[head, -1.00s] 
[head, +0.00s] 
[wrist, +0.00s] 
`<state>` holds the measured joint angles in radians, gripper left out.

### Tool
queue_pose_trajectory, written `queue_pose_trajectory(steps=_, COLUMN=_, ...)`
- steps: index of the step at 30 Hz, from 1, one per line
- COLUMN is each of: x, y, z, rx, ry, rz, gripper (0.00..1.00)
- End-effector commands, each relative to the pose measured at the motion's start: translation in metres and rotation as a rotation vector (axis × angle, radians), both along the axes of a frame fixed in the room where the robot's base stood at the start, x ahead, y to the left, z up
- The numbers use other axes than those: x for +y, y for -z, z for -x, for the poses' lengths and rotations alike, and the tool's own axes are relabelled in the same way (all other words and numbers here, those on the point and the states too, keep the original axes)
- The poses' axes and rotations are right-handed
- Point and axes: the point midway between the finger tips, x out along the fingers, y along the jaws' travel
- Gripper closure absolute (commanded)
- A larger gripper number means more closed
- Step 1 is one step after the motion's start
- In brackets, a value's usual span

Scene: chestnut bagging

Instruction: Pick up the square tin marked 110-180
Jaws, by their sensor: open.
_ _ _
### WHAT YOU HAVE TO DO:
Give the number of lines containing the word "rotations". No other answer is needed.

### FINAL RESULT:
2